The desire to encourage the exchange of ideas and experiences across national lines and divisions continues to mark his undertakings. This orientation was reinforced in the mid-nineties when he was invited to participate in the Max-Planck-Gesellschaft-sponsored working group on East Elbian seigneurial relations hosted by the Universität Potsdam. Patrouch has also worked as an invited guest researcher at the University of South Bohemia as well as at the Geisteswissenschaftliche Zentrum Geschichte und Kultur Ostmitteleuropas (GWZO) at the University of Leipzig and in 1999 was affiliated with the Vienna-based Institut für die Erforschung der frühen Neuzeit as a Fulbright Research Scholar. Reflecting his interest in concepts of space and urban studies, Patrouch served as a guest professor at the University of Vienna's Institut für Geographie und Regionalplanung in 2004 where he helped edit and translate the book Understanding Vienna: Pathways to the City (published by LIT Verlag in 2006). Following a decade's work on the contexts and life of the Habsburg archduchess Elizabeth (1554-1592) and research conducted while on sabbaticals in Frankfurt am Main (1998) and Princeton, New Jersey (2006) and as a guest researcher affiliated with the Friedrich-Meinecke Institute für Geschichte of the Freie Universität Berlin (2008-2009), Patrouch recently published a monograph titled Queen's Apprentice: Archduchess Elizabeth, Empress María, the Habsburgs, and the Holy Roman Empire, 1554-1569 (Brill Academic Press, 2010).

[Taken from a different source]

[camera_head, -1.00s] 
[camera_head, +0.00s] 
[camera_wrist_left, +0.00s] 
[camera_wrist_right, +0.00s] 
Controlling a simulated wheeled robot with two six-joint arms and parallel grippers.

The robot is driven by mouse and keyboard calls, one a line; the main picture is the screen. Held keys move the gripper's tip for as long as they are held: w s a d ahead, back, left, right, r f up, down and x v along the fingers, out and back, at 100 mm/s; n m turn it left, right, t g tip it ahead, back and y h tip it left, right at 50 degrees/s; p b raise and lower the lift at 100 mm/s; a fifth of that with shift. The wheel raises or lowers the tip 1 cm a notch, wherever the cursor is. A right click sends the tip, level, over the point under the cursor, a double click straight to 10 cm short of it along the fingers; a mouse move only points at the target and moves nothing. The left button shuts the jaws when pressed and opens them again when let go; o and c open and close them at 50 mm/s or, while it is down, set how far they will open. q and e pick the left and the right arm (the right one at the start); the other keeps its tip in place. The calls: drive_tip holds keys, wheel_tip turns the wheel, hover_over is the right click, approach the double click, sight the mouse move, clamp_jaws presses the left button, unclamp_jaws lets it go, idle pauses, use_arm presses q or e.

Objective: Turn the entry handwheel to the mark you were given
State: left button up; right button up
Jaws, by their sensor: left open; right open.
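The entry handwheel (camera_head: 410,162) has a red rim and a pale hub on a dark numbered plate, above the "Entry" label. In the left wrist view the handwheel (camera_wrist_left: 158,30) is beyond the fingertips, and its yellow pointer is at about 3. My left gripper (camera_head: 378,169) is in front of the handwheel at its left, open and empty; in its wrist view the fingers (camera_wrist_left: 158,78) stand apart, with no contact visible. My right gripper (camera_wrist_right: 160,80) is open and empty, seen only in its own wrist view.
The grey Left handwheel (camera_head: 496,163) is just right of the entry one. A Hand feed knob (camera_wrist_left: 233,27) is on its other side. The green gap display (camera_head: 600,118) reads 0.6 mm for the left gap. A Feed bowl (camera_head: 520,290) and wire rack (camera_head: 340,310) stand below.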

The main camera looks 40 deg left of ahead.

Patrouch has been heavily involved in the academic world of central European and Habsburg studies, composing over twenty journal articles and book chapters, over forty reviews and around forty-five articles in reference works on related subjects. These reference works include the Oxford Dictionary of the Middle Ages, Europe 1450-1789: Encyclopedia of the Early Modern World, and Women in World History. He recently completed the entry for "Austria" in the Renaissance and Reformation volume of the new Oxford Bibliographies Online and is presently working on the entry for "Habsburgs." He has served as manuscript and project reviewer for a number of Austrian, British, and US publications and grant agencies and is currently an elected member of the executive committee of the Society for Austrian and Habsburg History and an editorial board member of both the Austrian History Yearbook and the H-Net discussion list HABSBURG. Patrouch has delivered conference papers and invited lectures in Austria, Canada, the Czech Republic, Germany, the UK, and the US.

For Patrouch, community involvement and outreach is an important part of academic life. He has served on the board of directors of various community and local history groups, including the South Florida chapter of the Czechoslovak Society for Arts and Science (SVU), the Miami Beach Historical Association, the South Florida chapter of the Fulbright Association, and the Florida Conference of Historians (FCH). He served as president of both of the last two groups and edited the annual proceedings of the FCH for a number of years. He helped implement Florida International University's (FIU) new Doctoral Program in Atlantic Civilization as the program's graduate director, served as the university's European Studies director, and assisted in the conceptualization and implementation of the FIU graduate program in Public History. He intends to continue his interest in graduate training at the Wirth Institute and encourages potential graduate students from around the world to contact the institute concerning their research concentrations and ideas as they relate to Austria and Central Europe.

Patrouch's interest in Central Europe and the people who ruled there is related to an interest in using other analytical categories to understand the past. "Instead of the hackneyed nationalist perspectives so often employed by historians and social scientists, my focus has been on the local or the transnational" he points out. "The Holy Roman Empire and the Habsburg Dynasty are two subjects which allow for a wider and different way of seeing the world in the centuries on which I usually focus, the early modern period. While my first book, on the Traunviertel of Upper Austria, concentrated on the politics of the local, examining parish conflicts and the local administration of authority, my second book used the subject of an Austrian archduchess as a means to examine the politics of the Habsburg Dynasty on a wider scale in the Holy Roman Empire and its neighboring kingdom of Hungary." As a result, Patrouch's research programme now increasingly concentrates on the imagined spaces and institutions of the Empire in the later sixteenth century.

Of course, Patrouch admits, "my research program will be less in the center of my attention as I turn to the responsibilities of leading the Wirth Institute." He looks forward to the challenge of leading an Institute with its broad multi-disciplinary and inter-disciplinary mandate to raise the profile of Central Europe in Canada and to be one of the leading research centres devoted to this part of Europe in the world. "I am excited to be able to follow in the footsteps of the Wirth Institute's founding director, Franz Szabo, and to take over the directorship of this dynamic operation," Patrouch said. "The role the institute plays in bringing people from Central Europe together, either as interns or visiting scholars at the various conferences the Wirth Institute sponsors each year, makes it an exciting place to be." As an editor of the H-Net's HABSBURG discussion list, he is also interested in increasing the utilization of digital and other technologies to bring the specialists in the field closer together.

As the hundred-year anniversary of the end of the Habsburg Empire in Central Europe nears, the study of the diverse cultures and histories of the lands it once connected continues fruitfully in the rich prairielands of central Alberta. The change of leadership at the Wirth Institute assures that this important asset for scholars of the region will continue to be directed by a historian committed to an interdisciplinary understanding of the past, present, and future of the region.